Ich will Veterinäre zu offensivem Handeln anweisen, um Missstände zu beseitigen, wo sie angetroffen werden. Stuttgart hat zu Recht den Tierschutzpreis des Landes für seinen Umgang für ein tierschutzfachlich gutes Modell zur Regulierung der Taubenpopulation erhalten. Es gibt aber Luft nach oben. Ich möchte eine stärkere Annäherung an das Augsburger Modell der Taubenregulation und deutlich mehr Taubentürme. Ich möchte ein tierschutzfachlich gutes Wildtiermanagement in Stuttgart.

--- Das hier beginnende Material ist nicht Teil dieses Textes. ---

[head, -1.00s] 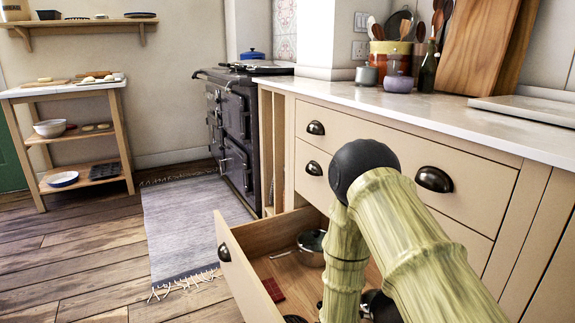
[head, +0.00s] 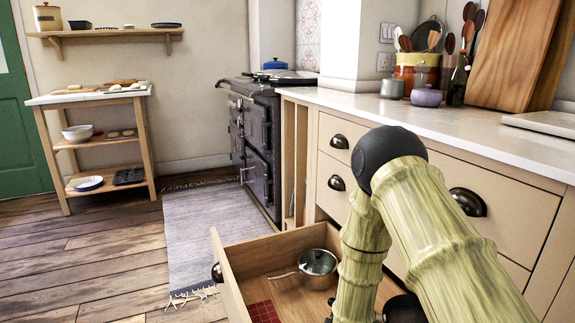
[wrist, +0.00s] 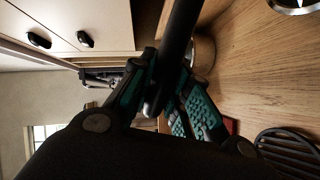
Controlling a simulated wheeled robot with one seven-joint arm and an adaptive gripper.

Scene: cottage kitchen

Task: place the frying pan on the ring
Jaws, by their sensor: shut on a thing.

  1. Statistik hilft: Als Soziologe liegt mir das Statistikamt besonders am Herzen. Die Erfassung der Lebenslagen der Menschen in Stuttgart ist das Kernelement für faktengeleitete Politik. Das Amt muss Seismograf sein, um sich verändernde Stimmungen aufzuzeigen und wissen, wo den Menschen der Schuh drückt. Ich will vor allem personengruppen-spezifische Wahrnehmungen besser erfassen, etwa durch eine repräsentative Kinder- und Jugendbefragung. Statistiken müssen für mich in einer Wissensgesellschaft frei zugänglich sein und durch Schnittstellen datenschutzkonform nutzbar gemacht werden. Mit den hiesigen Hochschulen, vor allem der Universität Stuttgart mit ihrem Schwerpunkt zur empirischen Sozialforschung, will ich die Kooperation vertiefen.
  1. Clubkultur bleibt: Für mich muss die kulturelle Aneignung öffentlicher Räume zugelassen werden. Ich sehe die Notwendigkeit nach mehr „Kulturschutzgebieten“ in Stuttgart, die frei von ökonomischem Druck als selbstverwaltete „Kultur-Almende“ bespiel- und programmierbar sind – wie das Erfolgsmodell Stadtlücken. Es gilt, Clubs und Kulturschutzgebiete als schützenswerte kulturelle Infrastruktur anzuerkennen und einen schützenden Schirm des Ordnungs- und Baurechts aufzuspannen. Dem Clubsterben muss durch ständigen Dialog entgegengewirkt werden. In diesem Sinne freue ich mich über die Schaffung der Stelle Nachbürgermeister*in. Beim deutschen Städtetag will ich auf die notwendige Novelle im Baurecht hinwirken, damit der Immissionsschutz und die Einordnung als „Vergnügungsstätte“ den Clubs nicht die Luft zum Atmen nimmt.